## Exercise materials
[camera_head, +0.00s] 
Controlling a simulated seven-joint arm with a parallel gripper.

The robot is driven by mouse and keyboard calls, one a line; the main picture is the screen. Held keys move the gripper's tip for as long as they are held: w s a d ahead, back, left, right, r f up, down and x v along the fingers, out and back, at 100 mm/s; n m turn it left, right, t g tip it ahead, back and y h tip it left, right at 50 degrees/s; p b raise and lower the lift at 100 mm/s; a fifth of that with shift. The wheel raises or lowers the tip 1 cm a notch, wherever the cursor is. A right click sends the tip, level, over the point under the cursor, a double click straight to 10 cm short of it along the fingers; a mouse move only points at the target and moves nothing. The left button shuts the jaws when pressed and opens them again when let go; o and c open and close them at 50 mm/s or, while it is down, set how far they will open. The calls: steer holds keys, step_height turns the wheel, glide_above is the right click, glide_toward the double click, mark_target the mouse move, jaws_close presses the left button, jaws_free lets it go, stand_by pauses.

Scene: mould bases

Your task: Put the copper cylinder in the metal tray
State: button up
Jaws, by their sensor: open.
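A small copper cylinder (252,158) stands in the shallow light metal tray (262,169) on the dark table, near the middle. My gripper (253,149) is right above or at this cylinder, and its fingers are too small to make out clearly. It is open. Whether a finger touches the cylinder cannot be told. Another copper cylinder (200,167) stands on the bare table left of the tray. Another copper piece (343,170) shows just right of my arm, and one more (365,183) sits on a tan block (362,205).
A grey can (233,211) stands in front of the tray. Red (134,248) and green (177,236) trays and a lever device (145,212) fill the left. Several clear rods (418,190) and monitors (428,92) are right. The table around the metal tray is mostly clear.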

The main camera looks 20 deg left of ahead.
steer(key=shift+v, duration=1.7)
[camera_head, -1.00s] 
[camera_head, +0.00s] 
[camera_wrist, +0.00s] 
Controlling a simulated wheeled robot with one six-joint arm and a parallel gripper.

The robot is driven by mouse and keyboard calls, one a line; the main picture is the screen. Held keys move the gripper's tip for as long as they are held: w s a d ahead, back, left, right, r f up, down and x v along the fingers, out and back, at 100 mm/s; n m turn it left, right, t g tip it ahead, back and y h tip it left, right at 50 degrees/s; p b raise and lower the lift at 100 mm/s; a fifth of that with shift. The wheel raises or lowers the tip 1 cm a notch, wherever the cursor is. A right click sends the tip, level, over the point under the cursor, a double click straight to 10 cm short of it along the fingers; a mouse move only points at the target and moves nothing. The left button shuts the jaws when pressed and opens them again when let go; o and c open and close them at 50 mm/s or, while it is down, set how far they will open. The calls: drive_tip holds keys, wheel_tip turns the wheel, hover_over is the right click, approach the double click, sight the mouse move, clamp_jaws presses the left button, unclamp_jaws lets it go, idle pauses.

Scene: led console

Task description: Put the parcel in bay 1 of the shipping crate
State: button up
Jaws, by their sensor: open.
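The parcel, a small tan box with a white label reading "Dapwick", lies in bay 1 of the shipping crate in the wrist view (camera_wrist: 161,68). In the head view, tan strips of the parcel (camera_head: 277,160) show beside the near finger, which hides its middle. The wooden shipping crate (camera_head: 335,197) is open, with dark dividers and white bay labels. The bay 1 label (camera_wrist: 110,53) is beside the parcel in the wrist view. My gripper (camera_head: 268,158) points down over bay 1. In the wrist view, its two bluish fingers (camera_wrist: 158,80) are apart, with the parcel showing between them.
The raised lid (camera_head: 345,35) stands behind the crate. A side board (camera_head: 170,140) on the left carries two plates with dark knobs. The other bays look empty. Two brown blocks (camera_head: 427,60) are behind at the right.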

## The problem
Every line above needs to be retyped exactly.

## Solution for this task
[camera_head, +0.00s] 
Controlling a simulated seven-joint arm with a parallel gripper.

The robot is driven by mouse and keyboard calls, one a line; the main picture is the screen. Held keys move the gripper's tip for as long as they are held: w s a d ahead, back, left, right, r f up, down and x v along the fingers, out and back, at 100 mm/s; n m turn it left, right, t g tip it ahead, back and y h tip it left, right at 50 degrees/s; p b raise and lower the lift at 100 mm/s; a fifth of that with shift. The wheel raises or lowers the tip 1 cm a notch, wherever the cursor is. A right click sends the tip, level, over the point under the cursor, a double click straight to 10 cm short of it along the fingers; a mouse move only points at the target and moves nothing. The left button shuts the jaws when pressed and opens them again when let go; o and c open and close them at 50 mm/s or, while it is down, set how far they will open. The calls: steer holds keys, step_height turns the wheel, glide_above is the right click, glide_toward the double click, mark_target the mouse move, jaws_close presses the left button, jaws_free lets it go, stand_by pauses.

Scene: mould bases

Your task: Put the copper cylinder in the metal tray
State: button up
Jaws, by their sensor: open.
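A small copper cylinder (252,158) stands in the shallow light metal tray (262,169) on the dark table, near the middle. My gripper (253,149) is right above or at this cylinder, and its fingers are too small to make out clearly. It is open. Whether a finger touches the cylinder cannot be told. Another copper cylinder (200,167) stands on the bare table left of the tray. Another copper piece (343,170) shows just right of my arm, and one more (365,183) sits on a tan block (362,205).
A grey can (233,211) stands in front of the tray. Red (134,248) and green (177,236) trays and a lever device (145,212) fill the left. Several clear rods (418,190) and monitors (428,92) are right. The table around the metal tray is mostly clear.

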The main camera looks 20 deg left of ahead.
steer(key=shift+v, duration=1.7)
[camera_head, -1.00s] 
[camera_head, +0.00s] 
[camera_wrist, +0.00s] 
Controlling a simulated wheeled robot with one six-joint arm and a parallel gripper.

The robot is driven by mouse and keyboard calls, one a line; the main picture is the screen. Held keys move the gripper's tip for as long as they are held: w s a d ahead, back, left, right, r f up, down and x v along the fingers, out and back, at 100 mm/s; n m turn it left, right, t g tip it ahead, back and y h tip it left, right at 50 degrees/s; p b raise and lower the lift at 100 mm/s; a fifth of that with shift. The wheel raises or lowers the tip 1 cm a notch, wherever the cursor is. A right click sends the tip, level, over the point under the cursor, a double click straight to 10 cm short of it along the fingers; a mouse move only points at the target and moves nothing. The left button shuts the jaws when pressed and opens them again when let go; o and c open and close them at 50 mm/s or, while it is down, set how far they will open. The calls: drive_tip holds keys, wheel_tip turns the wheel, hover_over is the right click, approach the double click, sight the mouse move, clamp_jaws presses the left button, unclamp_jaws lets it go, idle pauses.

Scene: led console

Task description: Put the parcel in bay 1 of the shipping crate
State: button up
Jaws, by their sensor: open.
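The parcel, a small tan box with a white label reading "Dapwick", lies in bay 1 of the shipping crate in the wrist view (camera_wrist: 161,68). In the head view, tan strips of the parcel (camera_head: 277,160) show beside the near finger, which hides its middle. The wooden shipping crate (camera_head: 335,197) is open, with dark dividers and white bay labels. The bay 1 label (camera_wrist: 110,53) is beside the parcel in the wrist view. My gripper (camera_head: 268,158) points down over bay 1. In the wrist view, its two bluish fingers (camera_wrist: 158,80) are apart, with the parcel showing between them.
The raised lid (camera_head: 345,35) stands behind the crate. A side board (camera_head: 170,140) on the left carries two plates with dark knobs. The other bays look empty. Two brown blocks (camera_head: 427,60) are behind at the right.

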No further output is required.